**EXERCISE INSTRUCTIONS:**
Copy out all lines where "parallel" appears.

**Robot task records:**
::::

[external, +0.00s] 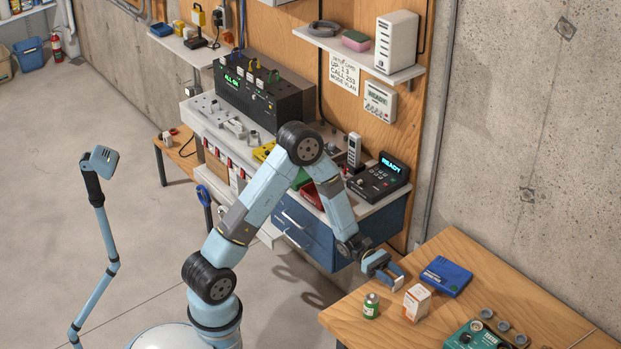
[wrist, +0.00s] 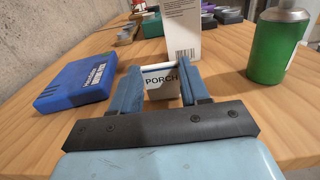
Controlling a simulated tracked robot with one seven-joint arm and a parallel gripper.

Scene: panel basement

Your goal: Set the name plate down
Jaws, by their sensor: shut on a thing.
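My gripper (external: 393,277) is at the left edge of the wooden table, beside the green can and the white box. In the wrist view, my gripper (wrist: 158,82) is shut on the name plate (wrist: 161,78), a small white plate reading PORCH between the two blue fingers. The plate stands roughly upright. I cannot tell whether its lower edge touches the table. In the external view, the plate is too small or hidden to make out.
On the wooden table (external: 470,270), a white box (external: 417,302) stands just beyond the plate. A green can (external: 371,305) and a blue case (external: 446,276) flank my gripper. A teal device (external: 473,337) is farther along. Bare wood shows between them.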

::::

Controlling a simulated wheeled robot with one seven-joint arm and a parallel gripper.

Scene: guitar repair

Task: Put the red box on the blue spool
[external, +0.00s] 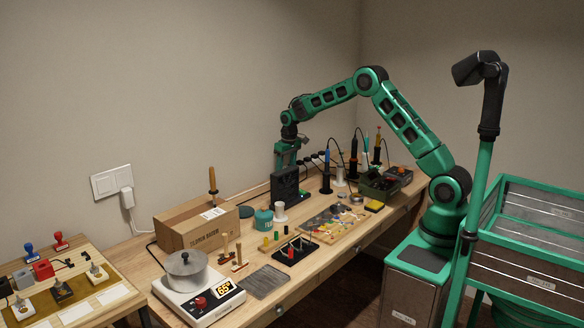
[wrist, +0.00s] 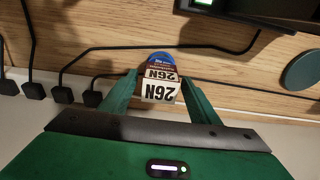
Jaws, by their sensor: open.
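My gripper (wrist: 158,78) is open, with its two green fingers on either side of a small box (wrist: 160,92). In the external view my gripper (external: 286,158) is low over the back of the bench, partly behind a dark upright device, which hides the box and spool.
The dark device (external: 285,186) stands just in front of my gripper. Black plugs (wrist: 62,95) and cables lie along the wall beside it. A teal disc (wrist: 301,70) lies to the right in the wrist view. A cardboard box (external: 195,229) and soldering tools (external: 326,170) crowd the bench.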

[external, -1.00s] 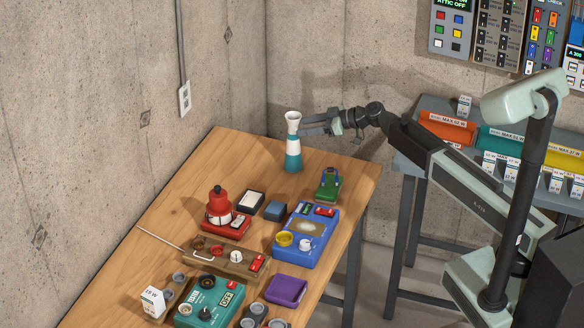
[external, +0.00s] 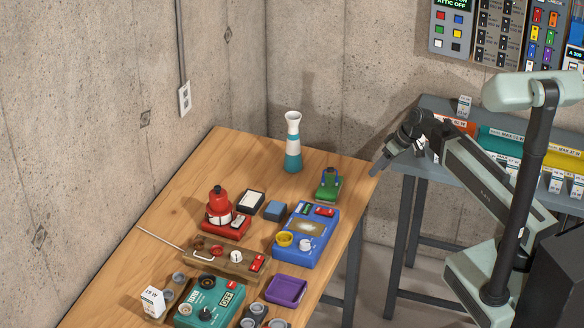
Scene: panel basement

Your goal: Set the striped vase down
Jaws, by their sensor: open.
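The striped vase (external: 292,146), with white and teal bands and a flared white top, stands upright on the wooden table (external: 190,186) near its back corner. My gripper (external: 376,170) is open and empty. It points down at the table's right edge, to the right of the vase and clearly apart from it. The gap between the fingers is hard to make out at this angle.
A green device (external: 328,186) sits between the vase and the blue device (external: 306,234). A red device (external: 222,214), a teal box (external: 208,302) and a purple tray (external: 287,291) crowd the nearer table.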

::::

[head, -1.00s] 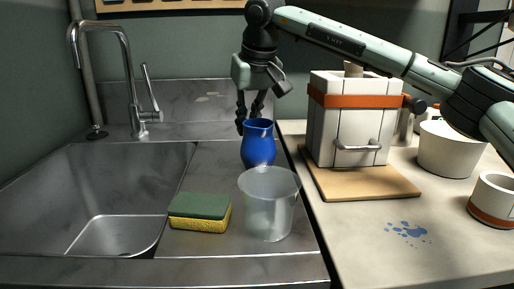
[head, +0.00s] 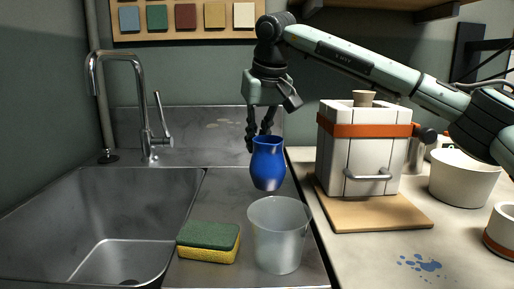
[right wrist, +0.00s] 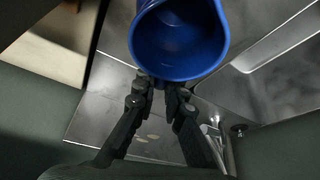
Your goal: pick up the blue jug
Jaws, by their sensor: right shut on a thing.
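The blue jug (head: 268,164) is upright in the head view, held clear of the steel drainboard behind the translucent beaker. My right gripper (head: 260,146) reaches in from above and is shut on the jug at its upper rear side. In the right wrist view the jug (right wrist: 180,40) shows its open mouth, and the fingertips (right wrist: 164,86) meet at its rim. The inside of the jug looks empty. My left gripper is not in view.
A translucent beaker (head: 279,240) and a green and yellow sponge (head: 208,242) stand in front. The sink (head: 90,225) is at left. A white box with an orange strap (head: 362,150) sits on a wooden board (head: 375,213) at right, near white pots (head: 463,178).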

::::

**WRITTEN RESPONSE:**
Controlling a simulated tracked robot with one seven-joint arm and a parallel gripper.
Controlling a simulated wheeled robot with one seven-joint arm and a parallel gripper.

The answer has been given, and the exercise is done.